Der Kyll-Radweg - Mit dem Rad durch die Eifel

von Heiko Gärtner
15.05.2018 06:31 Uhr

Unterwegs auf dem Kyll-Radweg - Nachdem wir mit Trier die größte Stadt in der Eifel besichtigt haben, machen wir uns nun auf, um die ländliche Gegend dieses urigen Gebirges zu erforschen.

27.11.2017

Raus aus der großen Stadt

Es dauerte noch fast zwei Stunden, bis wir uns den Weg aus der Stadt hinaus ins Grüne gebahnt hatten. Trier ist doch bedeutend größer, als wir geglaubt hätten und bei weitem nicht so schön wie allgemein behauptet. Erst als wir die Stadtgrenze und mit ihr die Mündung der Kyll in die Mosel erreichten, kehrte wieder so etwas wie Ruhe ein.
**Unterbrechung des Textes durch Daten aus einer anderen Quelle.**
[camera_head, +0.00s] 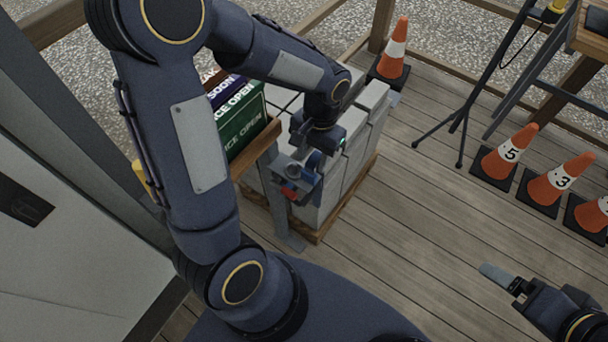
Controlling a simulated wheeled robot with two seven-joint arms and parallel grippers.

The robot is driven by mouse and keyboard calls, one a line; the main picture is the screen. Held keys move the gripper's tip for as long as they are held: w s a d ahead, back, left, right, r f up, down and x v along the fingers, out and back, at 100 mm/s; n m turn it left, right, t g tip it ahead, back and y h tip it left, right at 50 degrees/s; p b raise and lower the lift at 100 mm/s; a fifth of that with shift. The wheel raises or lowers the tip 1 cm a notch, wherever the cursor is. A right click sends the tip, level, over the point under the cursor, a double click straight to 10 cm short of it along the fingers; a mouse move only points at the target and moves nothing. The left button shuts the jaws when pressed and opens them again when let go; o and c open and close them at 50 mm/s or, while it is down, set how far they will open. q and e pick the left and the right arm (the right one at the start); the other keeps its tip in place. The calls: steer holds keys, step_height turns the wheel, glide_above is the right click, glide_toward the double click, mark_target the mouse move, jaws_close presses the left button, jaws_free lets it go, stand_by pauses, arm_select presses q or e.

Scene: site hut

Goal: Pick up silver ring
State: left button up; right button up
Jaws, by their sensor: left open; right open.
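I cannot make out a silver ring in the head view; it may be hidden behind my left arm or too small to tell. My left gripper (292,192) hangs down in front of a stack of pale grey blocks, close to small red and blue items. Whether it touches any of them I cannot tell. My right gripper (497,277) is low at the right, over the deck, open and with nothing seen in it.
The pale grey blocks (362,128) stand on a wooden pallet (347,205). Signs (240,120) lean behind my left arm. An orange cone (394,50) stands at the back; numbered cones (508,152) stand right, near a black tripod (462,118). The middle deck is clear.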

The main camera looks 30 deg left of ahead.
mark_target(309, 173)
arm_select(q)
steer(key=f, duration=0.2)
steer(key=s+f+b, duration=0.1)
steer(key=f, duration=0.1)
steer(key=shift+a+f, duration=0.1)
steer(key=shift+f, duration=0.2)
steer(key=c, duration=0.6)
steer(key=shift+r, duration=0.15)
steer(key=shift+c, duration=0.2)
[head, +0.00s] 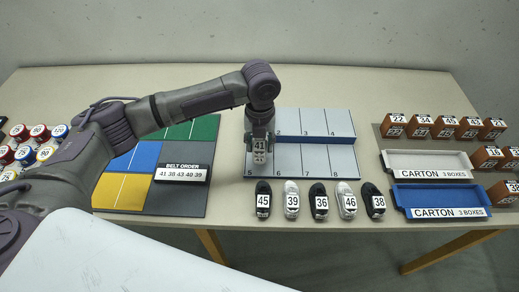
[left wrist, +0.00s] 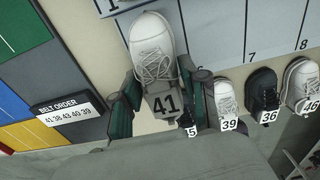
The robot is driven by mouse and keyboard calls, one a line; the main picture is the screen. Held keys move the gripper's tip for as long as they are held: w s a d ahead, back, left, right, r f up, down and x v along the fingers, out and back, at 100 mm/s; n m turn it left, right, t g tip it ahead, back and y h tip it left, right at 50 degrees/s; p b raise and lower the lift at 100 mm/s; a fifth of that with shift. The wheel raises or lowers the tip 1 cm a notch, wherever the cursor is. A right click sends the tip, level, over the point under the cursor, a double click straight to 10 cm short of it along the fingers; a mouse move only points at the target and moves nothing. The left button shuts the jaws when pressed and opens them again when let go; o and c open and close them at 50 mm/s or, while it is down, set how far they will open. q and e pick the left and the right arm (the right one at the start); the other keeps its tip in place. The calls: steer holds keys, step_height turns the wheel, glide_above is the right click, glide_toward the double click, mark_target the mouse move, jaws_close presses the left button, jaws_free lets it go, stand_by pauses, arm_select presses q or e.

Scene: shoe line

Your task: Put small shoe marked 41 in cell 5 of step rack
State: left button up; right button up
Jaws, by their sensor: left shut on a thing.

KLeiner Eifelbahnhof in einem Vorort von Bitburg

Kleiner Eifelbahnhof in einem Vorort von Bitburg

Es war als durchschritten wir ein Tor in eine andere Welt. Plötzlich gab es wieder so etwas wie Harmonie und Gleichklang, obwohl es noch immer bei weitem nicht still war. Gleich, als wir den Kyll-Radweg erreichten, erwartete uns auch schon die erste Überraschung. Der Weg war gesperrt und verlangte, dass wir außen herum über die Hauptstraße gehen sollten. Zwei Bauarbeiter kamen uns entgegen und erklärten, dass die Sperrung aufgrund von Holzfällerarbeiten eingerichtet worden war. Das stellte in unseren Augen keinen echten Grund dar und so wanderten wir weiter. Tatsächlich trafen wir später auf zwei Holzfäller, die geschützt durch die Sperrungen ganz gemütlich in ihrem Einsatzfahrzeug frühstücken konnten. Um für einen solchen Zweck den einzigen Rad-Wanderweg im Tal für mehr als eine Woche zu sperren brauchte man schon ein ordentlich dickes Fell. Aber darüber verfügten unsere Holzfällerfreunde ganz offensichtlich. Als sie uns sahen, hoben sie zum Gruß die Hand und aßen gemütlich weiter, ohne sich aus der Ruhe bringen zu lassen.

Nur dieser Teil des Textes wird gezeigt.